_Goal:_
Everything from the first line to the line containing "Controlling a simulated" is to be repeated exactly; nothing past it.

— BEGIN —

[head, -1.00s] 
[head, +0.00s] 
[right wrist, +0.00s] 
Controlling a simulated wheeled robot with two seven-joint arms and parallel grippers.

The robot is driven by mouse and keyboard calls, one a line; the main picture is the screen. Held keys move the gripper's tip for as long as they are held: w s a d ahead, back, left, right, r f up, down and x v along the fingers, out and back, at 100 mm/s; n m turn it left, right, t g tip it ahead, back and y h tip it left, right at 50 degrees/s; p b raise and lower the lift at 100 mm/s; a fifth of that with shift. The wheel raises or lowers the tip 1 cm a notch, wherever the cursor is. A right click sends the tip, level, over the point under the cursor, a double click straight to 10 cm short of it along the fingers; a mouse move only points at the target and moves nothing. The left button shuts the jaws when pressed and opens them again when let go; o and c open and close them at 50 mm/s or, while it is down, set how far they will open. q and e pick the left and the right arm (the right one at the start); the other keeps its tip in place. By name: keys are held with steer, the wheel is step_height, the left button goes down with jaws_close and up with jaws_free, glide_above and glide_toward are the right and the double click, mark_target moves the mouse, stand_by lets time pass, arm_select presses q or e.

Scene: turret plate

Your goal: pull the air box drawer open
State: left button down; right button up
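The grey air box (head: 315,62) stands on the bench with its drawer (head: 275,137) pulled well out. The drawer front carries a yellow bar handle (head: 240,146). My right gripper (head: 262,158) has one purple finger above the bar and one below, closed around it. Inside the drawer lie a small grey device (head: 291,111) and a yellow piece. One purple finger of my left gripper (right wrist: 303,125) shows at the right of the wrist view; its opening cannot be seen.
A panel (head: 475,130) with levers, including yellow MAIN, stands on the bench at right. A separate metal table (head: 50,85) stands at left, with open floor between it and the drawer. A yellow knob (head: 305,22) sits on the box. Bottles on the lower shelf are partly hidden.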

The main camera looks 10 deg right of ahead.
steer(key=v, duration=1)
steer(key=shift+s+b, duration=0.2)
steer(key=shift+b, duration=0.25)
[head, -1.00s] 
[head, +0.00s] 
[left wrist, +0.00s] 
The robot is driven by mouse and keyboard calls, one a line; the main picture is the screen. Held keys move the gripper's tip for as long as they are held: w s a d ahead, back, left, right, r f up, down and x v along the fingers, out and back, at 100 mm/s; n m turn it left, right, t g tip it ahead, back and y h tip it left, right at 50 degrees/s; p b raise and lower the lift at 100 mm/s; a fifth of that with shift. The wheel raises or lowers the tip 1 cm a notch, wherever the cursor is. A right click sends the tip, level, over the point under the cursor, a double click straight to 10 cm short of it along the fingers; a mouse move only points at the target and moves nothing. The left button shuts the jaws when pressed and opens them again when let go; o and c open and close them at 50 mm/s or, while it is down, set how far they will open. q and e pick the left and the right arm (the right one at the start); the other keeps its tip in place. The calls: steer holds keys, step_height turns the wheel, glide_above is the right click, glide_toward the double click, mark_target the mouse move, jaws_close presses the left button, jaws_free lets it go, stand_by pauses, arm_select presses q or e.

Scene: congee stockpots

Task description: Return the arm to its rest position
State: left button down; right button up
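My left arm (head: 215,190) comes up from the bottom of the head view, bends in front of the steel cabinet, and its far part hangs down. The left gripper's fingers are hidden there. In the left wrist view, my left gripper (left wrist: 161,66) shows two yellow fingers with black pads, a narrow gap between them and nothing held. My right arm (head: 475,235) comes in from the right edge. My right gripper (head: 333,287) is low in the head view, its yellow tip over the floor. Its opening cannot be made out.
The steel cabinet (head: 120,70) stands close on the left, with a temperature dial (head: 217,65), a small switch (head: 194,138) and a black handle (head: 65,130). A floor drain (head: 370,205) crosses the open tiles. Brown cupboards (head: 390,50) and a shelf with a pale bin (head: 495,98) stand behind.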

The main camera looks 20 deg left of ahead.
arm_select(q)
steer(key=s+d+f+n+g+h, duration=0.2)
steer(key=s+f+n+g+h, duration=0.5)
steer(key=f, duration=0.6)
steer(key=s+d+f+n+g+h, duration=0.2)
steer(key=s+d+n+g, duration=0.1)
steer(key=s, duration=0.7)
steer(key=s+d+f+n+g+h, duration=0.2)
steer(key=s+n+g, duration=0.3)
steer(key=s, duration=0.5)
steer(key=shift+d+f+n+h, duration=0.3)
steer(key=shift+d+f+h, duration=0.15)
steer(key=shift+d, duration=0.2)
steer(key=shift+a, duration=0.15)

— END —

_Full response:_
[head, -1.00s] 
[head, +0.00s] 
[right wrist, +0.00s] 
Controlling a simulated wheeled robot with two seven-joint arms and parallel grippers.

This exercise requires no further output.